■ Robot control records ■
----

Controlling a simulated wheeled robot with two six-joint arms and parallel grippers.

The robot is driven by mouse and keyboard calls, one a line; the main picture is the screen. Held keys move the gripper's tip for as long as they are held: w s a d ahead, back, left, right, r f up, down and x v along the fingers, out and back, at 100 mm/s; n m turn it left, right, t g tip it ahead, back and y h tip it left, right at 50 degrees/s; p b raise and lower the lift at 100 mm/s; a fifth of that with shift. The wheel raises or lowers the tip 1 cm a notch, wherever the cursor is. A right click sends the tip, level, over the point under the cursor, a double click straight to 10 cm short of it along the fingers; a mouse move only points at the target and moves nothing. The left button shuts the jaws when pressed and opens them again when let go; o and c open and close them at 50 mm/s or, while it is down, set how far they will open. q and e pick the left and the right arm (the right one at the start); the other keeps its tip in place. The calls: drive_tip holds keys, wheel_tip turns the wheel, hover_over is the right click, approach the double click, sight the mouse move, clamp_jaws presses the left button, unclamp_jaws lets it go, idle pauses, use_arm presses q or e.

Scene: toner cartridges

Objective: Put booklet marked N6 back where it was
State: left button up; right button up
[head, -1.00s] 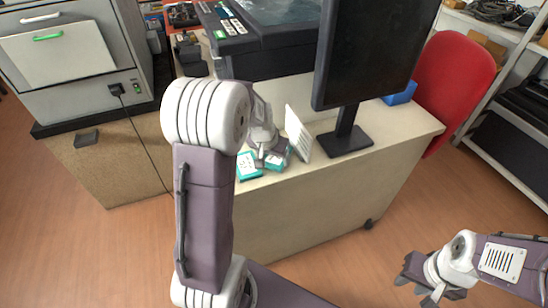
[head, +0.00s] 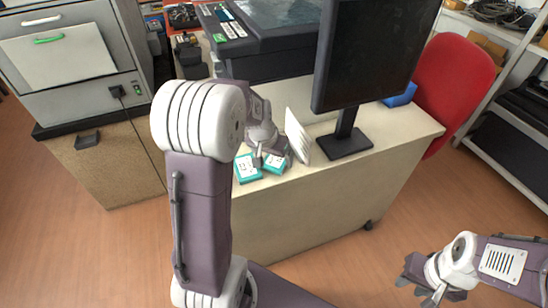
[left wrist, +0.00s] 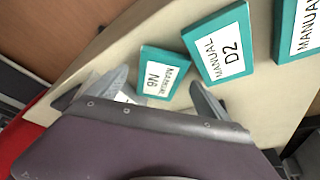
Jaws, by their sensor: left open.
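The teal booklet marked N6 (left wrist: 162,78) lies on the desk with its white label up. In the left wrist view it sits just beyond and between the fingers of my left gripper (left wrist: 158,88), which is open. In the head view the booklet (head: 274,166) lies below my left gripper (head: 272,156), partly hidden by it. A teal booklet marked D2 (left wrist: 222,45) lies beside it, apart by a narrow gap. My right gripper (head: 414,279) hangs empty over the floor at the lower right, its fingers apart.
Another teal manual (left wrist: 301,32) shows at the wrist view's right edge. A printer (head: 265,45) stands behind.

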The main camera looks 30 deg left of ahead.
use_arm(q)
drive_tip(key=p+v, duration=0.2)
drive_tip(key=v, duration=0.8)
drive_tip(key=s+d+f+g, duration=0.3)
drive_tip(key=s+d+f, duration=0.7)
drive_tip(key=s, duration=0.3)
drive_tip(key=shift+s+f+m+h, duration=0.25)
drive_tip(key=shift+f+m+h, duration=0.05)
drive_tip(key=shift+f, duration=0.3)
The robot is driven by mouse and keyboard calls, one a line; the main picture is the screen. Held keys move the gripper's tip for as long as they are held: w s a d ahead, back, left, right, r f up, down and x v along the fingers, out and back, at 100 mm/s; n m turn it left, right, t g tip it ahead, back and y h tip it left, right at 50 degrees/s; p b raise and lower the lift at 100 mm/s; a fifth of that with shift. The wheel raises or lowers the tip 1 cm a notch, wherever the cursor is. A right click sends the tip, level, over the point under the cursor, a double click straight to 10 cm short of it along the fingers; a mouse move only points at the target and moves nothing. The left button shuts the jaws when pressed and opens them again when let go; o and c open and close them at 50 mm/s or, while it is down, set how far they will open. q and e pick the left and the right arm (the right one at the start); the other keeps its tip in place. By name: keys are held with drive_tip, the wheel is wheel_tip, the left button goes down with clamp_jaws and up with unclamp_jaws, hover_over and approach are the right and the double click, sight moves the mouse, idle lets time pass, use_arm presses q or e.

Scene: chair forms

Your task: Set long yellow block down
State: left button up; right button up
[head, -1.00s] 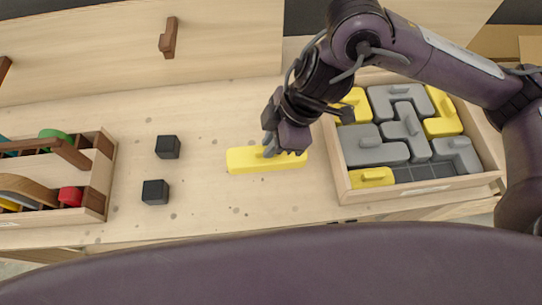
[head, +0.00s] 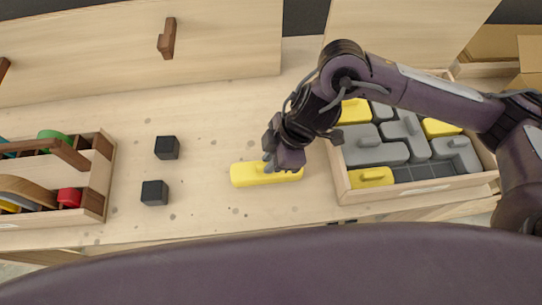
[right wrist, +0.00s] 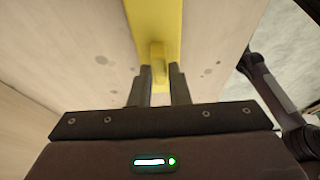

----

■ Instruction ■
Please quote the lines of the material, beginning with the first and ending with the one that contains "[left wrist, +0.00s]", exactly as written and without any pictures.

■ The output ■
Controlling a simulated wheeled robot with two six-joint arms and parallel grippers.

The robot is driven by mouse and keyboard calls, one a line; the main picture is the screen. Held keys move the gripper's tip for as long as they are held: w s a d ahead, back, left, right, r f up, down and x v along the fingers, out and back, at 100 mm/s; n m turn it left, right, t g tip it ahead, back and y h tip it left, right at 50 degrees/s; p b raise and lower the lift at 100 mm/s; a fifth of that with shift. The wheel raises or lowers the tip 1 cm a notch, wherever the cursor is. A right click sends the tip, level, over the point under the cursor, a double click straight to 10 cm short of it along the fingers; a mouse move only points at the target and moves nothing. The left button shuts the jaws when pressed and opens them again when let go; o and c open and close them at 50 mm/s or, while it is down, set how far they will open. q and e pick the left and the right arm (the right one at the start); the other keeps its tip in place. The calls: drive_tip holds keys, wheel_tip turns the wheel, hover_over is the right click, approach the double click, sight the mouse move, clamp_jaws presses the left button, unclamp_jaws lets it go, idle pauses, use_arm presses q or e.

Scene: toner cartridges

Objective: Put booklet marked N6 back where it was
State: left button up; right button up
[head, -1.00s] 
[head, +0.00s] 
[left wrist, +0.00s] 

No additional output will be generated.